→ **What this task involves**: Restate all of the data exactly.

→ **Dataset section**:
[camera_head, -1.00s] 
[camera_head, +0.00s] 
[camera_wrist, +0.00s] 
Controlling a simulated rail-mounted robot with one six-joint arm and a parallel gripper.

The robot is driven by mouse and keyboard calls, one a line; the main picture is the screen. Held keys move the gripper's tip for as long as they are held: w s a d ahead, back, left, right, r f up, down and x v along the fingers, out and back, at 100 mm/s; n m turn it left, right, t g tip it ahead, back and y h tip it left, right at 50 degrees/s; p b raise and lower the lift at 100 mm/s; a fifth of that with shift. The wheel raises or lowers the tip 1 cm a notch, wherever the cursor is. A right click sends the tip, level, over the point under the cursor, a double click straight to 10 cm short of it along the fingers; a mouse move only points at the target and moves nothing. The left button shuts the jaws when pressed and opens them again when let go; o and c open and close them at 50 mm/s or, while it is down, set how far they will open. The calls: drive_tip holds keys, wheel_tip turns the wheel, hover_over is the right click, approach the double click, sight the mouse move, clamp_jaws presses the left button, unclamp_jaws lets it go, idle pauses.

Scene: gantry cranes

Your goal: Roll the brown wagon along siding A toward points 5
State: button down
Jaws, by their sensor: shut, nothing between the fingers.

→ **Task solution**:
[camera_head, -1.00s] 
[camera_head, +0.00s] 
[camera_wrist, +0.00s] 
Controlling a simulated rail-mounted robot with one six-joint arm and a parallel gripper.

The robot is driven by mouse and keyboard calls, one a line; the main picture is the screen. Held keys move the gripper's tip for as long as they are held: w s a d ahead, back, left, right, r f up, down and x v along the fingers, out and back, at 100 mm/s; n m turn it left, right, t g tip it ahead, back and y h tip it left, right at 50 degrees/s; p b raise and lower the lift at 100 mm/s; a fifth of that with shift. The wheel raises or lowers the tip 1 cm a notch, wherever the cursor is. A right click sends the tip, level, over the point under the cursor, a double click straight to 10 cm short of it along the fingers; a mouse move only points at the target and moves nothing. The left button shuts the jaws when pressed and opens them again when let go; o and c open and close them at 50 mm/s or, while it is down, set how far they will open. The calls: drive_tip holds keys, wheel_tip turns the wheel, hover_over is the right click, approach the double click, sight the mouse move, clamp_jaws presses the left button, unclamp_jaws lets it go, idle pauses.

Scene: gantry cranes

Your goal: Roll the brown wagon along siding A toward points 5
State: button down
Jaws, by their sensor: shut, nothing between the fingers.

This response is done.